• _YOUR OBJECTIVE_: Retype the records that come next, word for word.

>>>

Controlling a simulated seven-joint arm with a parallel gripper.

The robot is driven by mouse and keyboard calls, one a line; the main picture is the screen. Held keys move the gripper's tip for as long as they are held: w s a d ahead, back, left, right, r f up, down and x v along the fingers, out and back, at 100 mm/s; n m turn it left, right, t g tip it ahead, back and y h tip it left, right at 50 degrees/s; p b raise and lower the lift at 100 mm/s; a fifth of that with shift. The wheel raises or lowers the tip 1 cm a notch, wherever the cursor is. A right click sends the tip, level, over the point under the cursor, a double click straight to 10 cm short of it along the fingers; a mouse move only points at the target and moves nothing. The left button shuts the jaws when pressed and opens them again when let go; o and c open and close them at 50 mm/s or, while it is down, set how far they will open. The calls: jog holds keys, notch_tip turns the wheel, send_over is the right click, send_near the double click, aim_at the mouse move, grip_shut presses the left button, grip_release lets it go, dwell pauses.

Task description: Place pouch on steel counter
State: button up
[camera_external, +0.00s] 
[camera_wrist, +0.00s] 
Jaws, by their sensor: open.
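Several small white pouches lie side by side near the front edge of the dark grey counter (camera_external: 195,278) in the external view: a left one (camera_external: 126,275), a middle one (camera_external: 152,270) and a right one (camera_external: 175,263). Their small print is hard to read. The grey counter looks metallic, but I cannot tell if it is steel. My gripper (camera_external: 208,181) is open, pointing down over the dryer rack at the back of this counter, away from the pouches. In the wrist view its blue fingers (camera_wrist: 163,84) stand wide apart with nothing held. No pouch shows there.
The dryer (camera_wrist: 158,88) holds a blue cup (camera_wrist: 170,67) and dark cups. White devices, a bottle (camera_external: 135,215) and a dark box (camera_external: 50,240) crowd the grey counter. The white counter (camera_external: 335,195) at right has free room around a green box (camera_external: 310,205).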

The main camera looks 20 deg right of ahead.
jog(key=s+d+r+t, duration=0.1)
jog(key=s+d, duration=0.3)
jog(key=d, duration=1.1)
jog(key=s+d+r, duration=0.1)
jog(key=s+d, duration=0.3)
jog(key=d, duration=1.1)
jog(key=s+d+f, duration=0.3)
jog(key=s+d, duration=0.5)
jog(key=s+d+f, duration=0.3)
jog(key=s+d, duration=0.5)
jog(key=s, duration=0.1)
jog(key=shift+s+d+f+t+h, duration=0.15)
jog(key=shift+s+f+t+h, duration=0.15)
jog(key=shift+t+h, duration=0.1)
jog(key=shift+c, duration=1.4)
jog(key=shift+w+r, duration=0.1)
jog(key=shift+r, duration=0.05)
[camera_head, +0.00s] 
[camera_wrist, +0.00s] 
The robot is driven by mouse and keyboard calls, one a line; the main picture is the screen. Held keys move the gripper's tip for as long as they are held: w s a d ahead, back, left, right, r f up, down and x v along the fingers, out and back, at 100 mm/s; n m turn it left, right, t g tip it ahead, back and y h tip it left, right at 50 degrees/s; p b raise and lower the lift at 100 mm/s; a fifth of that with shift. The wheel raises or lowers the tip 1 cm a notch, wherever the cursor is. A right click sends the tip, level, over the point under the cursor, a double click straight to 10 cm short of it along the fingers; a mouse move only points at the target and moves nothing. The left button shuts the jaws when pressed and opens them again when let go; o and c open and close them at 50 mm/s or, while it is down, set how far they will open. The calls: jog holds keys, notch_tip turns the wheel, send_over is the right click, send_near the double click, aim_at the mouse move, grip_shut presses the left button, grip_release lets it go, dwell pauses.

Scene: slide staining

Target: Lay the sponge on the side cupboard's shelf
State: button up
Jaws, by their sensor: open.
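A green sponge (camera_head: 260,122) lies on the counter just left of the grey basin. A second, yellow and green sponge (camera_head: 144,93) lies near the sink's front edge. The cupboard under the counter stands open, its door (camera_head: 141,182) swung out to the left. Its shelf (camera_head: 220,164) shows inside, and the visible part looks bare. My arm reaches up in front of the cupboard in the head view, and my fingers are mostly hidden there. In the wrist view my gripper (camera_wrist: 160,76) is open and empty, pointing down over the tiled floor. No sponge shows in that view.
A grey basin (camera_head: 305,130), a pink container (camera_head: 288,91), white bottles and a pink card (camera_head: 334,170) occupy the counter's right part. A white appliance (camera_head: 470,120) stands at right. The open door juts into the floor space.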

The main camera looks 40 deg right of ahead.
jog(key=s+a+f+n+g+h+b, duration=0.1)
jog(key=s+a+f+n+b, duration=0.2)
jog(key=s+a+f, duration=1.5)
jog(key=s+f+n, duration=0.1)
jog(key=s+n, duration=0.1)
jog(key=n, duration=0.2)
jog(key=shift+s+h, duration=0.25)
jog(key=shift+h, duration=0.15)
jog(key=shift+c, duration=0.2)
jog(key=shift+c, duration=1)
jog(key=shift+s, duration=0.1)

<<<

• _RESPONSE TO THIS EXERCISE_:
Controlling a simulated seven-joint arm with a parallel gripper.

The robot is driven by mouse and keyboard calls, one a line; the main picture is the screen. Held keys move the gripper's tip for as long as they are held: w s a d ahead, back, left, right, r f up, down and x v along the fingers, out and back, at 100 mm/s; n m turn it left, right, t g tip it ahead, back and y h tip it left, right at 50 degrees/s; p b raise and lower the lift at 100 mm/s; a fifth of that with shift. The wheel raises or lowers the tip 1 cm a notch, wherever the cursor is. A right click sends the tip, level, over the point under the cursor, a double click straight to 10 cm short of it along the fingers; a mouse move only points at the target and moves nothing. The left button shuts the jaws when pressed and opens them again when let go; o and c open and close them at 50 mm/s or, while it is down, set how far they will open. The calls: jog holds keys, notch_tip turns the wheel, send_over is the right click, send_near the double click, aim_at the mouse move, grip_shut presses the left button, grip_release lets it go, dwell pauses.

Task description: Place pouch on steel counter
State: button up
[camera_external, +0.00s] 
[camera_wrist, +0.00s] 
Jaws, by their sensor: open.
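Several small white pouches lie side by side near the front edge of the dark grey counter (camera_external: 195,278) in the external view: a left one (camera_external: 126,275), a middle one (camera_external: 152,270) and a right one (camera_external: 175,263). Their small print is hard to read. The grey counter looks metallic, but I cannot tell if it is steel. My gripper (camera_external: 208,181) is open, pointing down over the dryer rack at the back of this counter, away from the pouches. In the wrist view its blue fingers (camera_wrist: 163,84) stand wide apart with nothing held. No pouch shows there.
The dryer (camera_wrist: 158,88) holds a blue cup (camera_wrist: 170,67) and dark cups. White devices, a bottle (camera_external: 135,215) and a dark box (camera_external: 50,240) crowd the grey counter. The white counter (camera_external: 335,195) at right has free room around a green box (camera_external: 310,205).

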The main camera looks 20 deg right of ahead.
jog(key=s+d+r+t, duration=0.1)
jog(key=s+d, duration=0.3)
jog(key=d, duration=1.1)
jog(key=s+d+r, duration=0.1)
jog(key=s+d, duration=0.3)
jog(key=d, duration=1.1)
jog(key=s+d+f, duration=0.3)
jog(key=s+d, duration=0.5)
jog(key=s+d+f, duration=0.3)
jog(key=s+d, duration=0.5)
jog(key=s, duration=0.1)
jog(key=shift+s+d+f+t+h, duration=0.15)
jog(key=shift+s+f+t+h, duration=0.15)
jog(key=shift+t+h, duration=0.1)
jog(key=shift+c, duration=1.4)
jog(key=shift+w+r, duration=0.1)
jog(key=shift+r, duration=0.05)
[camera_head, +0.00s] 
[camera_wrist, +0.00s] 
The robot is driven by mouse and keyboard calls, one a line; the main picture is the screen. Held keys move the gripper's tip for as long as they are held: w s a d ahead, back, left, right, r f up, down and x v along the fingers, out and back, at 100 mm/s; n m turn it left, right, t g tip it ahead, back and y h tip it left, right at 50 degrees/s; p b raise and lower the lift at 100 mm/s; a fifth of that with shift. The wheel raises or lowers the tip 1 cm a notch, wherever the cursor is. A right click sends the tip, level, over the point under the cursor, a double click straight to 10 cm short of it along the fingers; a mouse move only points at the target and moves nothing. The left button shuts the jaws when pressed and opens them again when let go; o and c open and close them at 50 mm/s or, while it is down, set how far they will open. The calls: jog holds keys, notch_tip turns the wheel, send_over is the right click, send_near the double click, aim_at the mouse move, grip_shut presses the left button, grip_release lets it go, dwell pauses.

Scene: slide staining

Target: Lay the sponge on the side cupboard's shelf
State: button up
Jaws, by their sensor: open.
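A green sponge (camera_head: 260,122) lies on the counter just left of the grey basin. A second, yellow and green sponge (camera_head: 144,93) lies near the sink's front edge. The cupboard under the counter stands open, its door (camera_head: 141,182) swung out to the left. Its shelf (camera_head: 220,164) shows inside, and the visible part looks bare. My arm reaches up in front of the cupboard in the head view, and my fingers are mostly hidden there. In the wrist view my gripper (camera_wrist: 160,76) is open and empty, pointing down over the tiled floor. No sponge shows in that view.
A grey basin (camera_head: 305,130), a pink container (camera_head: 288,91), white bottles and a pink card (camera_head: 334,170) occupy the counter's right part. A white appliance (camera_head: 470,120) stands at right. The open door juts into the floor space.

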The main camera looks 40 deg right of ahead.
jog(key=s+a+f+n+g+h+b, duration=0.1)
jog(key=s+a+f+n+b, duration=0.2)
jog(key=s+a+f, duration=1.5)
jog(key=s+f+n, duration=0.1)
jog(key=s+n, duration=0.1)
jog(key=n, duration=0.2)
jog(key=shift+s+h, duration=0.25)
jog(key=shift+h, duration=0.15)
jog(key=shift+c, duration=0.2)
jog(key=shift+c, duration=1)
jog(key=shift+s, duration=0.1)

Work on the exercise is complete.